The magistrate said that in most cases the reason for their coming there was economic. One case of a little cigar maker, who said very simply that she only went on the streets when out of work, and that when in work she earned $8 a week, was very tragic and touching. I could not keep the Night Court out of my speeches after that. The whole dreadful injustice of women's lives seemed mirrored in that place.

I went as far west as the Pacific Coast on this visit, spending Christmas day in Seattle, and for the first time seeing a community where women and men existed on terms of exact equality. It was a delightful experience. As I wrote home to our members, the men of the western States seemed to my eyes eager, earnest, rough men, building a great community in a great hurry, but never have I seen greater respect, courtesy and chivalry shown to women than in that one Suffrage State it has been my privilege to visit.

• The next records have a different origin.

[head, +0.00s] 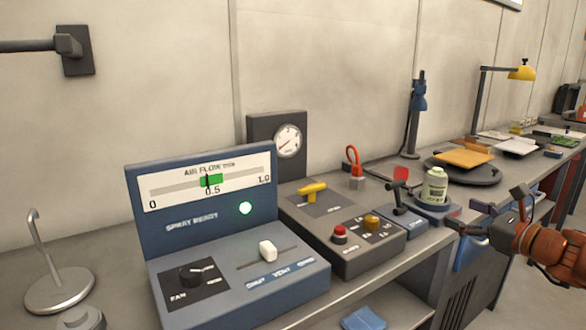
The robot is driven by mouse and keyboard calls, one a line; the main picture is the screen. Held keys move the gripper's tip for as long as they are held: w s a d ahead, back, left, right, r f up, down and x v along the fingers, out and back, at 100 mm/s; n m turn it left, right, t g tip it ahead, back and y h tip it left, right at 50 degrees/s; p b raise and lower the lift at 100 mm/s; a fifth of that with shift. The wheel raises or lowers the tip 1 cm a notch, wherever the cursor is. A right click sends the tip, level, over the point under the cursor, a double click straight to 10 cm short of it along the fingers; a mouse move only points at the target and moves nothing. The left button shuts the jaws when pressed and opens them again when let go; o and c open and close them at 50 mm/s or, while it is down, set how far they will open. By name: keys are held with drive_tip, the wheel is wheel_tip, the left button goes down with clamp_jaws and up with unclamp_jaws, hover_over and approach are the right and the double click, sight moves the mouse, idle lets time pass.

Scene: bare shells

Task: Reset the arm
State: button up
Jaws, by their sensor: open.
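My gripper (484,210) is at the right edge of the head view, at the end of my orange arm. Its dark fingers are apart and point left over the front edge of the bench (415,270). I see nothing held between them. A white-green can (435,186) stands upright on a round blue-grey base just left of the fingers. The gap in depth between the fingers and the can is hard to tell.
A blue air-flow panel (240,290) with a green lamp stands at front left. Beside it are a grey control box (345,235), a pressure gauge (288,140) and a hook stand (58,288). A turntable (462,172) and yellow lamp (522,70) stand farther back.

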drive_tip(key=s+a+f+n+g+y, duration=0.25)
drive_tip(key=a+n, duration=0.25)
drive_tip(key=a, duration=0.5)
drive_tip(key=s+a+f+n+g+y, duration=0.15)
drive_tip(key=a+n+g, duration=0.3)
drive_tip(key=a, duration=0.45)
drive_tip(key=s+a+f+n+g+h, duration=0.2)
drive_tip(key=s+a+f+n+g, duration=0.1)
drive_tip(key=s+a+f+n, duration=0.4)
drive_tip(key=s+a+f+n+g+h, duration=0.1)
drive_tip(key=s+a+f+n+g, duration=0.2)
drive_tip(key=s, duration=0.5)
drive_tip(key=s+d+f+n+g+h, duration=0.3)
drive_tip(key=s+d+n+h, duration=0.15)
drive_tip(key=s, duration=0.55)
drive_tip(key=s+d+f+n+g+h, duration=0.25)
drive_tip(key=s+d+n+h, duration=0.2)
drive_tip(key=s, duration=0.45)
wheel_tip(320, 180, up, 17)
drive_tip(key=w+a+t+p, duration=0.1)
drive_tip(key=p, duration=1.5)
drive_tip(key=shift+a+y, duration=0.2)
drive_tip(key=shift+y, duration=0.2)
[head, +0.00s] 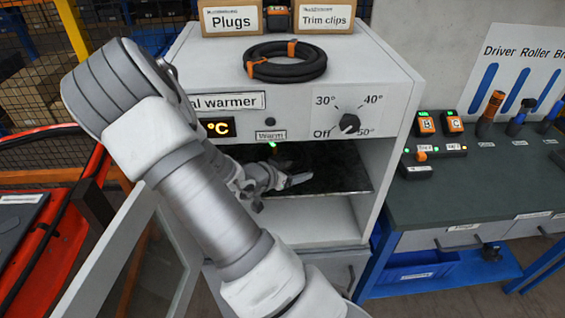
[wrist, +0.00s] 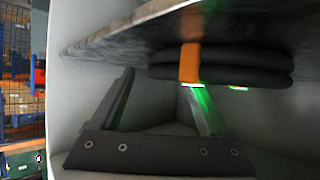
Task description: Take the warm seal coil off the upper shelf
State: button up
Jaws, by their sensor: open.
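The warmer (head: 290,105) is a white cabinet with its front open, a dial and a lit display. Its upper shelf (head: 335,172) has a dark, mottled surface. My gripper (head: 292,182) is inside the opening, over this shelf in the head view. In the wrist view, my gripper (wrist: 158,80) is open, its two fingers spread and nothing between them. A dark seal coil (wrist: 225,66) with an orange band lies against the mottled shelf (wrist: 150,28), ahead of the fingertips and apparently apart from them. The coil inside is not visible in the head view.
Another black coil (head: 286,64) with orange bands lies on top of the warmer, before boxes labelled Plugs (head: 232,19) and Trim clips (head: 325,18). A glazed door (head: 145,255) stands open at left. A dark-topped bench (head: 485,170) is at right.

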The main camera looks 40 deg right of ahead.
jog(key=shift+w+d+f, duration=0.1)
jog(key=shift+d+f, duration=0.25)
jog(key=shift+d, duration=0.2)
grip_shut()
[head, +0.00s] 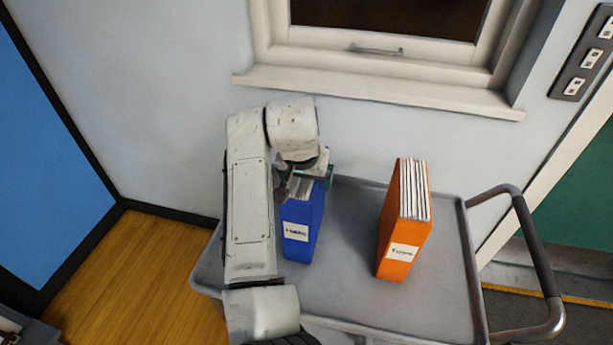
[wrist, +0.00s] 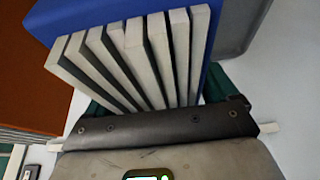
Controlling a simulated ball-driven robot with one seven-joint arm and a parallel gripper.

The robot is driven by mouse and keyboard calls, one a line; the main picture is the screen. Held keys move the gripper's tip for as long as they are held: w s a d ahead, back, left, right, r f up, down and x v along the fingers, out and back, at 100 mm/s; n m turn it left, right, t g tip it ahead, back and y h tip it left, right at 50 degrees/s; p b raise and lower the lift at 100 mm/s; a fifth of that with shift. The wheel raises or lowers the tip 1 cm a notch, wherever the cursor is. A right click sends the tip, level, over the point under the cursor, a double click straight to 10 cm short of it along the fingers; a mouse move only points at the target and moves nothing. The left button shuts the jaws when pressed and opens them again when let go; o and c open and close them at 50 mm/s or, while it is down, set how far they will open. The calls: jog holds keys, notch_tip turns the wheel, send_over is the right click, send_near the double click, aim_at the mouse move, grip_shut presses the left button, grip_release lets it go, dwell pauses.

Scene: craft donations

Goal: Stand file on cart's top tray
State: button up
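A blue file (head: 304,222) with a white label stands upright on the grey top tray (head: 345,297) of the cart, towards its left side. My gripper (head: 305,186) is at the top of this file, with a green finger part showing beside it. In the wrist view, the file's pale page edges (wrist: 135,60) and blue cover (wrist: 110,14) lie right in front of my gripper (wrist: 165,105). Green finger parts show on both sides of the pages. The fingertips are hidden, so I cannot see whether they press on the file.
An orange file (head: 404,220) stands upright on the tray to the right, with a clear gap between the two files. The cart's handle (head: 540,255) is at the right. A wall with a window sill (head: 380,92) rises behind the cart.

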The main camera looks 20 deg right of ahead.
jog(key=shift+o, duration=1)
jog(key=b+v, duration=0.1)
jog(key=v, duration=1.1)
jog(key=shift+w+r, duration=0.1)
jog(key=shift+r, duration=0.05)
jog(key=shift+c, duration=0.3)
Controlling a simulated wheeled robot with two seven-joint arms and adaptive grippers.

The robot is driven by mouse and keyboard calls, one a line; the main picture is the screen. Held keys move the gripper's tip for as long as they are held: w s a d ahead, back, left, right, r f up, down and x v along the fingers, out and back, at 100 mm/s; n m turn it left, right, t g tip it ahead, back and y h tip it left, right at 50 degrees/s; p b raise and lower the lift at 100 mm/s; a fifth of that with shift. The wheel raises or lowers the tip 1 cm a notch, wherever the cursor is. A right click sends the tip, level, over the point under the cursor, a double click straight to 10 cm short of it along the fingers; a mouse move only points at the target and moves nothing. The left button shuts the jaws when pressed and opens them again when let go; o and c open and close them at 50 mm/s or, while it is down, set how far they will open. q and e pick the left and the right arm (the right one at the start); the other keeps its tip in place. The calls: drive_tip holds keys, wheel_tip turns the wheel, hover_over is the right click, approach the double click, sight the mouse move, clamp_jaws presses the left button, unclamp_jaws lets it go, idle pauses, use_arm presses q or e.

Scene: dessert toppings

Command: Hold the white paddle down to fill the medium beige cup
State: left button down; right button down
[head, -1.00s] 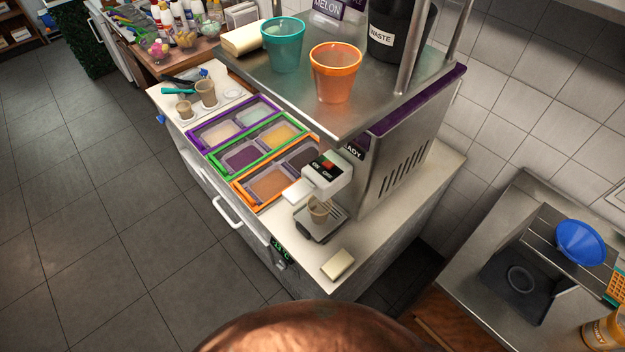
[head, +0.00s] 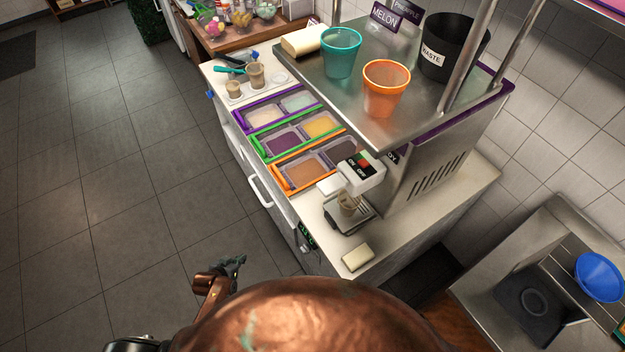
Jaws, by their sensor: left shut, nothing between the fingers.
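The medium beige cup (head: 348,204) stands upright on the small drip tray (head: 362,218) under the dispenser head (head: 361,170). The white paddle (head: 330,187) sticks out from the front left of the dispenser head, above and beside the cup. What is in the cup cannot be made out. My left gripper (head: 238,262) is shut and empty, low over the floor in front of the counter, well apart from the paddle and cup. My right gripper is not in view.
Topping bins in purple, green and orange frames (head: 280,185) line the counter left of the dispenser. A steel shelf (head: 400,118) with teal (head: 341,54) and orange (head: 385,88) cups overhangs it. A pale block (head: 357,258) lies at the near counter end. A white drawer handle (head: 260,192) juts out.

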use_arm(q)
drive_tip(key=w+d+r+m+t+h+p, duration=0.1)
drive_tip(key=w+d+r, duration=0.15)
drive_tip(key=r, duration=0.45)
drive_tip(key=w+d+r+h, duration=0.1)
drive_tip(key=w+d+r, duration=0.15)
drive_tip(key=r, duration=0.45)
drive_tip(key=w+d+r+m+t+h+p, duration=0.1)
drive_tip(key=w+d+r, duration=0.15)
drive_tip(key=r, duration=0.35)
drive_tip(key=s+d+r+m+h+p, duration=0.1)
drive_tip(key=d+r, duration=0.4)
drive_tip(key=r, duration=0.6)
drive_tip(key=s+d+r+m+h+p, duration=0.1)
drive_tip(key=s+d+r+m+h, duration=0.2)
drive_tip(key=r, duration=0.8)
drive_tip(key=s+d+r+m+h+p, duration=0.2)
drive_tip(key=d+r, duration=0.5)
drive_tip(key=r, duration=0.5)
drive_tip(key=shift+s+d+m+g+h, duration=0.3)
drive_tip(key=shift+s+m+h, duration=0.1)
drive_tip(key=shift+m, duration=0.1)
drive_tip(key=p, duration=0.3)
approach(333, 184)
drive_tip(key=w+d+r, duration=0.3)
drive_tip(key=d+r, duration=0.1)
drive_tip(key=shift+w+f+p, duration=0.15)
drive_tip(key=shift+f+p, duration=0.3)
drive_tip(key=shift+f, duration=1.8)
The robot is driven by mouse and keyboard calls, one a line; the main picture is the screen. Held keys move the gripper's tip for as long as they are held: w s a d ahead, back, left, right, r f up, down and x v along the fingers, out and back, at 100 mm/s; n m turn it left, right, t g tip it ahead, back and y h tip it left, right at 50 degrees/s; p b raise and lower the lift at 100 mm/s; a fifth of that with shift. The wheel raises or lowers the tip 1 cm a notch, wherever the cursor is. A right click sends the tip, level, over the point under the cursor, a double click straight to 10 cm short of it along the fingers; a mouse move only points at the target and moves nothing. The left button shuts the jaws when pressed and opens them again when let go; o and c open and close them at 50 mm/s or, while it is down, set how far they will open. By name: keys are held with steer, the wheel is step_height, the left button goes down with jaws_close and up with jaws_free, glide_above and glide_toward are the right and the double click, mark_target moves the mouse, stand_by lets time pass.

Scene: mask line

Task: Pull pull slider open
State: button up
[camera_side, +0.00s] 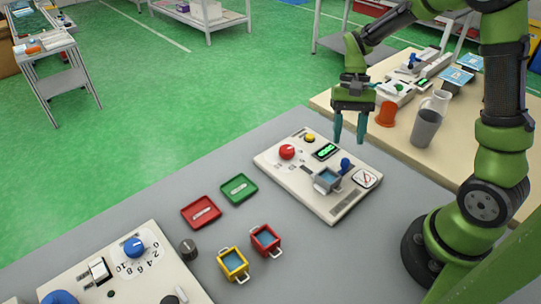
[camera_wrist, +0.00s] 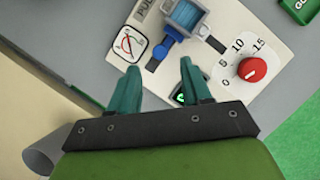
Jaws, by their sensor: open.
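The light control panel (camera_side: 290,185) lies on the grey table. A blue knob (camera_side: 345,163) stands on it beside a grey holder with a blue inside (camera_side: 327,180). In the wrist view the blue knob (camera_wrist: 172,34) sits at one end of a short dark slot, next to the blue part (camera_wrist: 186,16). Partly cut-off lettering, "PUL", shows beside them. Which of these parts is the pull slider is not certain. My gripper (camera_side: 349,132) is open and empty above the panel's far right side. In the wrist view its fingertips (camera_wrist: 160,67) are apart, short of the knob.
The panel also has a red dial (camera_side: 287,152), a yellow button (camera_side: 310,137), a green display (camera_side: 326,151) and a round-marked plate (camera_side: 365,178). Red and green trays (camera_side: 239,188) and small red and yellow containers (camera_side: 233,264) lie left. Cups (camera_side: 425,128) stand on the beige table.

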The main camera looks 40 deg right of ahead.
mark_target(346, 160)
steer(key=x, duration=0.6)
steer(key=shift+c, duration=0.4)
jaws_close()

I am getting a little ahead of my story, however. It was in November, when I was in the city of Minneapolis, that a crushing blow descended on the English suffragists. I learned of this through cabled despatches in the newspapers and from private cables, and was so staggered that I could scarcely command myself sufficiently to fill my immediate engagements. This was the news, that the Government had broken their plighted word and had deliberately destroyed the Conciliation Bill. My first wild thought, on hearing of this act of treachery, was to cancel all engagements and return to England, but my final decision to remain afterwards proved the right one, because the women at home, without a moment's loss of time, struck the answering blow, guided by that insight which has been characteristic of every act of the members of our Union. I did not return to England until January 11, 1912, and by that time great deeds had been done. Our movement had entered upon a new and more vigorous stage of militancy.